Stated exercise
Pick out all lines with the word "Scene" from the records that follow.
>> BEGIN Records to process
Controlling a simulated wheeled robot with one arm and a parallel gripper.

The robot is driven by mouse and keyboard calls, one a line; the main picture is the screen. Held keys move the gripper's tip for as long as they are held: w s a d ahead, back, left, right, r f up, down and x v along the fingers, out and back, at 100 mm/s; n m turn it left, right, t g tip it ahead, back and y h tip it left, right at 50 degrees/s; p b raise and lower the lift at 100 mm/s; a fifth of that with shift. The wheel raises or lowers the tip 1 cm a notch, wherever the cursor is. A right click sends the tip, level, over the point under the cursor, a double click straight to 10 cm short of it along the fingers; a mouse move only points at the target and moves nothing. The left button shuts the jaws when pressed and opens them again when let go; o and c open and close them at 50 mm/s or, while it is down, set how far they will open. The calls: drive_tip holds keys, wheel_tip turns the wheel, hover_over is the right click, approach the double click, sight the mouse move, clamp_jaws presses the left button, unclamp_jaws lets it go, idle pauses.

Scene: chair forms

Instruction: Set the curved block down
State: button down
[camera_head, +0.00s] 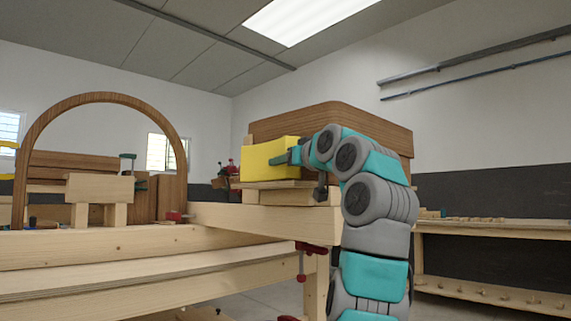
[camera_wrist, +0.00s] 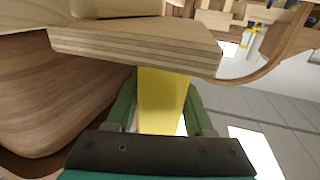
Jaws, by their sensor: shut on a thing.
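The curved block (camera_head: 266,161) is yellow, with a slightly dipped top edge in the head view. My gripper (camera_head: 291,156) is shut on its right end, reaching in from the right. In the wrist view the yellow block (camera_wrist: 160,100) lies between the two green fingers of my gripper (camera_wrist: 162,97). The block is just over a stack of pale plywood boards (camera_head: 290,194) on the workbench. Its lower edge looks at or very near the top board; I cannot tell if it touches. The plywood edge (camera_wrist: 135,48) crosses the wrist view and hides the block's far part.
A large brown curved wooden form (camera_head: 345,118) stands right behind the block. A tall brown arch (camera_head: 100,97) stands on the workbench (camera_head: 110,245) at left, around small wooden blocks. Red clamps (camera_head: 301,262) hang at the bench's right end. A shelf bench (camera_head: 500,229) is at far right.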

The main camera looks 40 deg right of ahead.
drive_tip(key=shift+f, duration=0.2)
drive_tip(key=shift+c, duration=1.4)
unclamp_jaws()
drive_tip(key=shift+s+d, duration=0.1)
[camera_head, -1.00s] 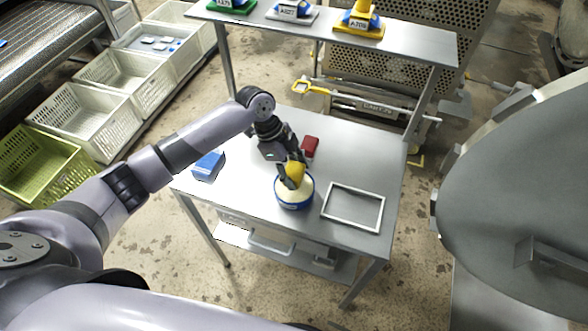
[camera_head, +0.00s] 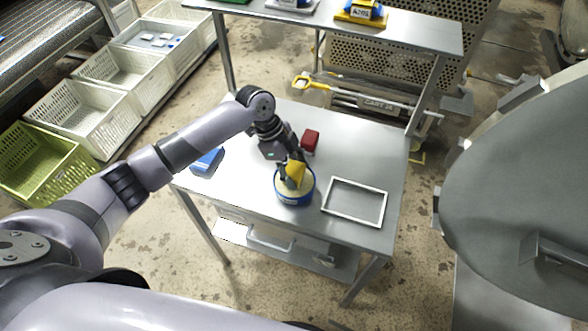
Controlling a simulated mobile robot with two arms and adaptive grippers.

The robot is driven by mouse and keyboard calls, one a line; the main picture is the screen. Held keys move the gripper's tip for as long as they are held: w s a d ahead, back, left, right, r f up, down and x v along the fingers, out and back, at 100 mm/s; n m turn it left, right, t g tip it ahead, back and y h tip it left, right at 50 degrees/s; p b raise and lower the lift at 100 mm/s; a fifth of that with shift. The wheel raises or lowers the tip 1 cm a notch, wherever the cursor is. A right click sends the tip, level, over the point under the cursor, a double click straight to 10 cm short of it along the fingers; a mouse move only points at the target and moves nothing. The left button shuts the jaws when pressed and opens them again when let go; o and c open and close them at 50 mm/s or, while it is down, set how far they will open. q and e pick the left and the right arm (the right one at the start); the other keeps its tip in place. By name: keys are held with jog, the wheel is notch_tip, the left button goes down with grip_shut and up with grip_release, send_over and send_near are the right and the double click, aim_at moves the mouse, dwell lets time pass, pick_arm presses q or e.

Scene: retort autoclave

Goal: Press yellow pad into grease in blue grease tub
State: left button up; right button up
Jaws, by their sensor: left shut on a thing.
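My left gripper (camera_head: 287,174) is over the tub, pointing down, shut on the yellow pad (camera_head: 295,172). The pad is tilted and its lower end is at the grease in the tub. How deep it sits in the grease I cannot tell. The gripper's fingers partly hide the pad and the tub's far rim. My right gripper is not in view.
An empty metal frame (camera_head: 354,221) lies to the right. A shelf (camera_head: 420,33) spans the table's back. A large grey round door (camera_head: 520,190) is at right.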

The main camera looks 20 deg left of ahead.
>> END Records to process
Exercise result
Scene: chair forms
Scene: retort autoclave

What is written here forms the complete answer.